▸ **WHAT NEEDS TO BE DONE**
Copy out the listing that follows exactly, dropping every picture.

▸ **DATA BLOCK**
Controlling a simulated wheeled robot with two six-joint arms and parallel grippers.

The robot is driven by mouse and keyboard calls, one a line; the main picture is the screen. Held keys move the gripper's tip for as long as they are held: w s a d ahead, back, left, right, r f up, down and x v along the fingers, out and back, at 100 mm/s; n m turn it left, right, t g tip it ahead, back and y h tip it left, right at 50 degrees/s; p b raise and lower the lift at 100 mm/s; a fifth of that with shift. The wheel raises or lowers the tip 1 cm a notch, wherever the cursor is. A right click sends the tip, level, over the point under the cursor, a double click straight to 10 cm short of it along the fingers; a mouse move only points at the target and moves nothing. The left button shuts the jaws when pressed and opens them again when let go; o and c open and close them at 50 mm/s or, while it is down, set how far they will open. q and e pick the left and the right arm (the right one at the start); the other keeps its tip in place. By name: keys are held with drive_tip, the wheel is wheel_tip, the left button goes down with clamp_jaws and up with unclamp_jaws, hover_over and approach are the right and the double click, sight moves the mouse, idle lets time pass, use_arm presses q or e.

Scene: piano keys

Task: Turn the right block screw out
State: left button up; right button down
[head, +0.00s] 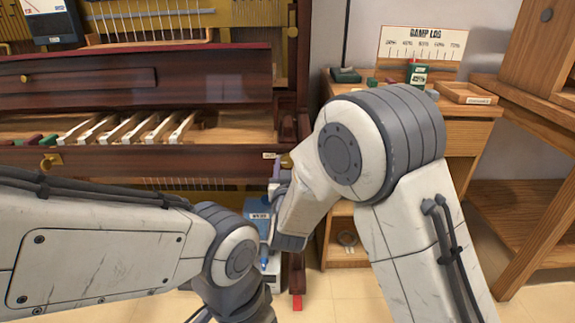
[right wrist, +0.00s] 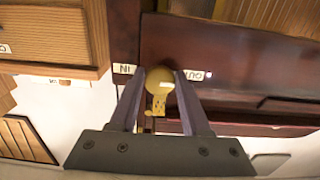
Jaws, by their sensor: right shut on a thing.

▸ **RESULT OF THIS EXERCISE**
Controlling a simulated wheeled robot with two six-joint arms and parallel grippers.

The robot is driven by mouse and keyboard calls, one a line; the main picture is the screen. Held keys move the gripper's tip for as long as they are held: w s a d ahead, back, left, right, r f up, down and x v along the fingers, out and back, at 100 mm/s; n m turn it left, right, t g tip it ahead, back and y h tip it left, right at 50 degrees/s; p b raise and lower the lift at 100 mm/s; a fifth of that with shift. The wheel raises or lowers the tip 1 cm a notch, wherever the cursor is. A right click sends the tip, level, over the point under the cursor, a double click straight to 10 cm short of it along the fingers; a mouse move only points at the target and moves nothing. The left button shuts the jaws when pressed and opens them again when let go; o and c open and close them at 50 mm/s or, while it is down, set how far they will open. q and e pick the left and the right arm (the right one at the start); the other keeps its tip in place. By name: keys are held with drive_tip, the wheel is wheel_tip, the left button goes down with clamp_jaws and up with unclamp_jaws, hover_over and approach are the right and the double click, sight moves the mouse, idle lets time pass, use_arm presses q or e.

Scene: piano keys

Task: Turn the right block screw out
State: left button up; right button down
[head, +0.00s] 
[right wrist, +0.00s] 
Jaws, by their sensor: right shut on a thing.

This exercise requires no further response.